Por eso es que la legitimidad de asumir un cargo -el máximo en este caso- a través del sufragio no es garantía de representatividad, así como tampoco los votos trasmiten liderazgo por sí solos.

También hay que considerar que los liderazgos no son eternos; decaen, envejecen y pueden transformarse en autocracias despóticas. Ejemplos también sobran, sobre todo en nuestra América latina.

Hoy se habla de la existencia de un Presidente débil de origen porque -dijo una diputada peronista- ganó con votos ajenos, y según esa visión estaría usurpando los aposentos presidenciales.

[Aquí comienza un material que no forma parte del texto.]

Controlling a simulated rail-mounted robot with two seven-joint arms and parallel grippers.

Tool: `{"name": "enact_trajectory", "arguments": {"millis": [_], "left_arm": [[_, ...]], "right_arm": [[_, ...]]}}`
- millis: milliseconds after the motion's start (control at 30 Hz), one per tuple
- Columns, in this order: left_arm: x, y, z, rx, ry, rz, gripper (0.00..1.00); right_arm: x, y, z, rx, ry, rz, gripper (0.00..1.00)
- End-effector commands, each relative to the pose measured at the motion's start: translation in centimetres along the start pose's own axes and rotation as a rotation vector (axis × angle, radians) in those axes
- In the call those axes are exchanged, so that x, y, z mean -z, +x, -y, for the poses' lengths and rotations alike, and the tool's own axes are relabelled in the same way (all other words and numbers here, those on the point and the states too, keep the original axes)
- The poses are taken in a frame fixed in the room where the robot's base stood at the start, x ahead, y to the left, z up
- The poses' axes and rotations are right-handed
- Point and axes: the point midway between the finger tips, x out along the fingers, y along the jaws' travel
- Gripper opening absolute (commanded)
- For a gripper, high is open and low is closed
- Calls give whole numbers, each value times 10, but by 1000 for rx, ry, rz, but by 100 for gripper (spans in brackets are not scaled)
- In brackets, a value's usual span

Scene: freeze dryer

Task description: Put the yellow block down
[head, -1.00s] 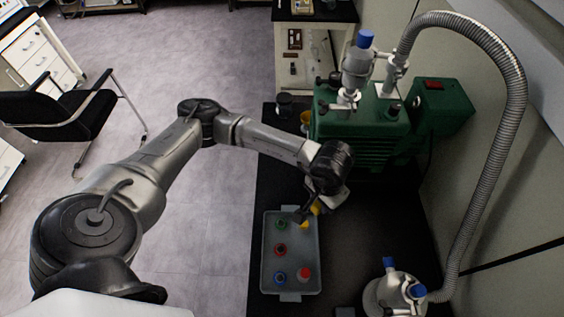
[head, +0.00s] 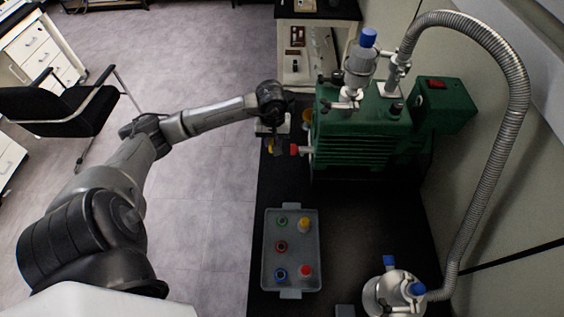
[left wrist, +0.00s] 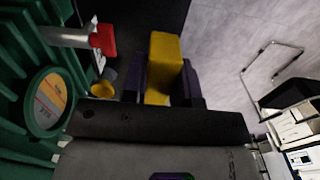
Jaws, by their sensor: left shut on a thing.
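The yellow block (left wrist: 163,62) shows large in the left wrist view, between the two dark fingers of my left gripper (left wrist: 160,85). The gripper is shut on it. In the head view my left gripper (head: 272,143) is beside the left end of the green pump, over the far part of the black bench, with a small bit of the yellow block (head: 274,150) showing below the wrist. I cannot tell how high above the bench the block is. My right gripper is not in view.
The green pump (head: 355,135) stands close by, with a red-tipped fitting (head: 297,149) sticking out toward my gripper. A grey tray (head: 291,289) holds several pieces with coloured rings or tops. The black bench (head: 345,225) is bare right of the tray.

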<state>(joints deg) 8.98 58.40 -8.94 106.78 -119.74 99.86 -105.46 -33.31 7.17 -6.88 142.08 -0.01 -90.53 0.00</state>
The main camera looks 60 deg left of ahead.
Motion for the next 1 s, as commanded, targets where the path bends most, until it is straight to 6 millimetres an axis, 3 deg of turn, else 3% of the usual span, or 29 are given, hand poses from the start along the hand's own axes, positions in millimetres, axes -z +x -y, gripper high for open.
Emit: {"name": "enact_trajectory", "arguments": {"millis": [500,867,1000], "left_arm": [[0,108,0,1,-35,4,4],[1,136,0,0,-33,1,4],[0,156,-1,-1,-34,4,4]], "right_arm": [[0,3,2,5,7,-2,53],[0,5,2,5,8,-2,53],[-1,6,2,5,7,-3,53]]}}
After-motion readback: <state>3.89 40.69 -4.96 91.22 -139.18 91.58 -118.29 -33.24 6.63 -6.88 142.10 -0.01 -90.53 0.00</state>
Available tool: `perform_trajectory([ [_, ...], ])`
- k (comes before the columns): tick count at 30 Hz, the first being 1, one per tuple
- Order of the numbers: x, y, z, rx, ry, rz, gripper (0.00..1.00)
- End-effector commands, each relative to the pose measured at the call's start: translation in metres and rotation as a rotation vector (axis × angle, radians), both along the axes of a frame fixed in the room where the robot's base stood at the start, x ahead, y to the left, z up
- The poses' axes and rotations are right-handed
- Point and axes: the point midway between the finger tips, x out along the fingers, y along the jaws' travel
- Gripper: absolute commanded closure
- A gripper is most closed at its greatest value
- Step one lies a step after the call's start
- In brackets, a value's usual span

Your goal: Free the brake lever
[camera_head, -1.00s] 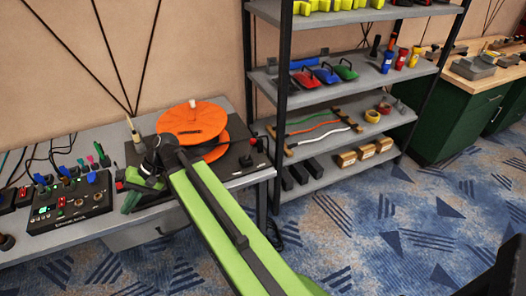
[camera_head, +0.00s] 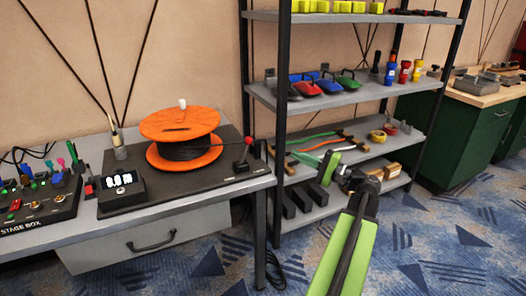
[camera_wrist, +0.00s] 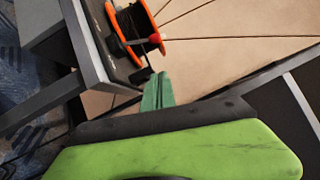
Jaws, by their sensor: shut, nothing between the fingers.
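The brake lever (camera_head: 243,158) is a short dark stick with a red knob, standing on the right of a black base plate (camera_head: 215,182). An orange reel (camera_head: 181,124) wound with dark cable stands beside it. My gripper (camera_head: 303,149) is to the right of the lever, in front of the shelf rack, apart from the lever. In the wrist view, the green fingers (camera_wrist: 158,90) are together and empty. The reel (camera_wrist: 150,22) and the red knob (camera_wrist: 155,39) show beyond their tips. What holds the lever cannot be made out.
A small display box (camera_head: 121,192) and a pot with a brush (camera_head: 117,140) share the bench. A stage box (camera_head: 38,205) stands at the left. The rack's black post (camera_head: 281,120) rises between the bench and my gripper. Shelves hold cables, boxes and coloured tools.

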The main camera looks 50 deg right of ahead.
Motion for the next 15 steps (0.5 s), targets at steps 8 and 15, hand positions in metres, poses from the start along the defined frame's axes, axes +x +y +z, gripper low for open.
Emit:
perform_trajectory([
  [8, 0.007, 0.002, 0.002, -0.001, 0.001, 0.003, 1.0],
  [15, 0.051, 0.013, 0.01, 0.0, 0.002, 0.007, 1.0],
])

Alberto Fernández, en lugar de hacerse fuerte en la dificultad y demostrar que es algo más que un profesor de Derecho Penal e hijo de un juez, al que lo llamaron “para salvar la Patria”, no cesa de acentuar su mediocridad y ahora su ya total desorientación, incluso en términos de sus propias ambiciones.

Hubo casos de presidencias por delegación de poder, como el de Julio A. Roca, Mitre o Perón. Pero los mentores daban la cara, se hacían cargo y pretendieron volver al poder, salvo el caso de Perón, que murió.

En la extraña situación actual de la Argentina Cristina de Kirchner ha insistido en su posición de moverse en las sombras dando algunos zarpazos de vez en cuando para recordarles a sus feligreses que todavía está en el altar y para decirle al Poder Judicial que a ella la absolvió la historia y que por lo tanto es inmune.

En ese escenario demencial gobierna un hombre para el que ya no caben diatribas, con un entorno hostil que lo quiere hundir pero no tanto como para que se hundan todos.

Un Presidente que se aferra a la idea de una remotísima reelección y que ahora hasta eso le están sacando con una amorfa mesa política donde no se discutirá nada sino que se hará lo que indique el dedo de la ayatola Cristina.

En ese escenario de locos estamos todos viendo cómo la incertidumbre y la desconfianza se afianzan como los sentimientos más peligrosos para tomar la decisión de elegir un nuevo gobierno.